I was initially thinking to use mod_rewrite or mod_alias to do it, but they only seem to be able to affect the internal file addresses, rather than being able to modify the entire url.
Did you try a simple redirect? Or are your domains not at the same host? I just tested this:
In domain.nl which is pointing to domain.com I've put a .htaccess with this redirect in it:
Originally posted by MCookie Did you try a simple redirect? Or are your domains not at the same host? I just tested this:
In domain.nl which is pointing to domain.com I've put a .htaccess with this redirect in it:
So when I asked for domain.nl/folder/ I was seamless redirected to domain.com/folder/otherfolder/
But that wouldn't be able to discriminate - so requests for domain.com/folder would also be redirected to domain.com/folder/otherfolder - that was the issue, that those techniques can't query the whole URL, only the bit after the root.
Spookster - the host doesn't give us much; when I asked my tech support contact how this could be done, he didn't know and pointed me to the apache documentation for Redirect commands. Not ideal really ... I don't usually expect a webhost to say "work it out yourself" ... makes me wonder why we're using them at all ...
Anyway . in the meantime - what are "domain pointers" - is it someting I can set up myself?
But how is that acheived unless your two domain names are initially pointing at two different IP addresses?
Those domain names are pointing to the same IP. But that doesn't matter. It only means that requests for domain.nl/ are redirected to domain.com/. Root level.
As long as you can use a .htaccess at the first domain, you can redirect every possible url request to any other folder or file at any other domain on the net.
But that wouldn't be able to discriminate - so requests for domain.com/folder would also be redirected to domain.com/folder/otherfolder - that was the issue, that those techniques can't query the whole URL, only the bit after the root.
If you would use this at ireland.ie:
Redirect /information/ http://www.britain.com/international/ you would redirect every request for any file in www.ireland.ie/information/ to www.britain.com/international/. You can't discriminate, but on a file level every redirect is possible. The only condition is the possibility to use a .htaccess at the domain wherefrom you want to redirect.
I'm probably being really stupid here ... but i still don't grock this.
Both domains point to the same IP address - domain.com and domain.ie are the same root folder on the same server. How does the .htaccess know which domain name you asked for?
Domain.com and domain.ie are the same root folder? Never thought of that. But that's where your redirecting ends, I think.
In my case, the .nl domain is a second folder at the root of .com. I don't know why they they did that. We only wanted to redirect users typing in domain.nl by mistake to redirect to domain.com/. So domain.nl/ points to domain.com/ but I can put .htaccesses in both.
If you can't do that I don't know how to redirect or rewrite. As you said in your first post redirecting or rewriting absolute URLs is not possible.

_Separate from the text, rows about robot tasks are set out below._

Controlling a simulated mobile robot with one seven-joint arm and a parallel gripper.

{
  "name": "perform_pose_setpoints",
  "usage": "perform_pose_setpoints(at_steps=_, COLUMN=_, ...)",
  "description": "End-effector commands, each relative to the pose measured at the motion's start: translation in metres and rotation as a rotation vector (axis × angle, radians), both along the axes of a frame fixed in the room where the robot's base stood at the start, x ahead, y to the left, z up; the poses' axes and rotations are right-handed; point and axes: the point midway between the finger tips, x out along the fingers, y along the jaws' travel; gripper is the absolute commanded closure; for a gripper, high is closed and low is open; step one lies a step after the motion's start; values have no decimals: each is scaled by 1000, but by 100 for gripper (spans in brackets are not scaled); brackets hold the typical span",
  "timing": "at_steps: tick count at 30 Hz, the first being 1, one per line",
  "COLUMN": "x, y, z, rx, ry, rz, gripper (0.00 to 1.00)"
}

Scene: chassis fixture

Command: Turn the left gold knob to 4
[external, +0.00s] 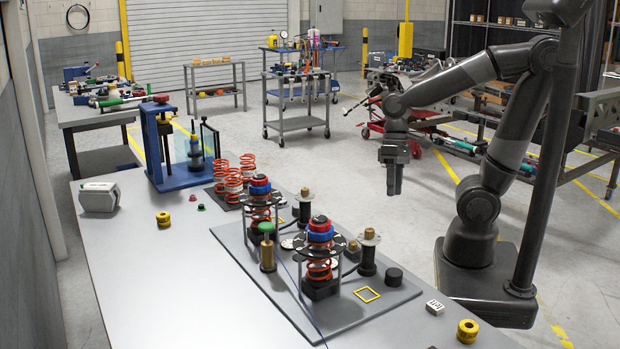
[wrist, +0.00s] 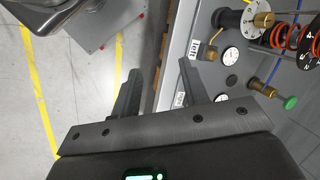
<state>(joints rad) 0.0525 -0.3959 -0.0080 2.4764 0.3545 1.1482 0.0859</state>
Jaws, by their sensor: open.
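In the external view this appears to be the nearer gold knob (external: 369,234) on a black post. The dial's marks are too small to read for the setting. Another gold knob (external: 305,192) stands farther back on a similar post. My gripper (external: 393,188) is open and empty, pointing down beside the table, apart from both knobs. Its two fingers show in the wrist view (wrist: 158,90), over the table's edge.
Two spring stands (external: 320,265) rise from the grey plate (external: 262,272) beyond the knobs. A green-topped gold cylinder (external: 267,250) stands between them. A black cap (external: 394,277), a white block (external: 435,307) and a yellow ring (external: 467,331) are nearer. The table's left front is clear.

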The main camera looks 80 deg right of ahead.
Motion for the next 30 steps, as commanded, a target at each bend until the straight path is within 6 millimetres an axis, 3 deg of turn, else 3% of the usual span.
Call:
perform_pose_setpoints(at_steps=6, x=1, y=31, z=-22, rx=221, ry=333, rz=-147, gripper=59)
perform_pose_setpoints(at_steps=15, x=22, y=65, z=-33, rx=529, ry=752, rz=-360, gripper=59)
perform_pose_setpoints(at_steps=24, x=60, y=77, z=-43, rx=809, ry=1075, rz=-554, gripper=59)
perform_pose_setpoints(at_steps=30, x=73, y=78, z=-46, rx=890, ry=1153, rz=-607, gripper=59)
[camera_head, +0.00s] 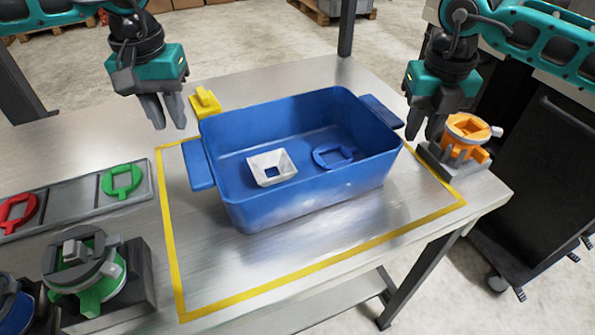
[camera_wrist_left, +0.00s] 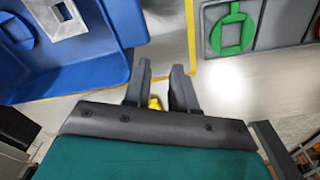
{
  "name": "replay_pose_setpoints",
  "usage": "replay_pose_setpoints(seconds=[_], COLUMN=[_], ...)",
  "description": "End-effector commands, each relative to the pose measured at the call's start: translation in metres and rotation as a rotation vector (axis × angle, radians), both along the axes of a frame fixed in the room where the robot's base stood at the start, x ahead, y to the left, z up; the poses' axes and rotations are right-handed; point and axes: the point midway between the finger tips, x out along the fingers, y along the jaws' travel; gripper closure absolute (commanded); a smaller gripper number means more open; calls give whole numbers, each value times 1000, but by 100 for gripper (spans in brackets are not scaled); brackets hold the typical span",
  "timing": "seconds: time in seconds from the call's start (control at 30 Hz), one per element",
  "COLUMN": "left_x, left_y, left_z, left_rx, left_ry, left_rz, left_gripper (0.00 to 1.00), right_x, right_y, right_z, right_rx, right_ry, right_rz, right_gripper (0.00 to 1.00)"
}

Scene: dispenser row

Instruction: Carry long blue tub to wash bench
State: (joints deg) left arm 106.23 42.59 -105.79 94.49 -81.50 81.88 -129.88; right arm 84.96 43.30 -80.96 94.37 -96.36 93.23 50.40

But then (now it's me being stupid), since you can't use the domain.ie/ for anything else but redirecting to domain.com/, why would users request a page domain.ie/information.html if such page never existed or even could exist in the first place?
Ah well .. that's kind of the whole problem. It never used to be like this - it used to be that those pages were on a completely different server, run by different people for a different company.
But my company is a bit like the Borg (except without the Evil) - it buys out smaller companies in order to extend the range of international services we can offer, and we're in the process of assimilating their websites into our own.
So the deeplinks are out there already, and I don't want them to break.
Ah well; i'm looking into the DocumentRoot directive now, to see if that can help (if I can persuade our host to turn it on ...)
Looks really complicated. I was wondering if the request for domain.ie/information.html actually ever reaches your .com server? Somewhere in between there's the DNS record for domain.ie and that is pointing the request for .ie to domain.com. So maybe your server never even sees the .ie extension, in which case there's just nothing you can do. You'd need Borg technology...
Maybe moving to another host is best then. One that puts a folder in your root for every domain that points to your .com. I thought that's sort of common thing to do.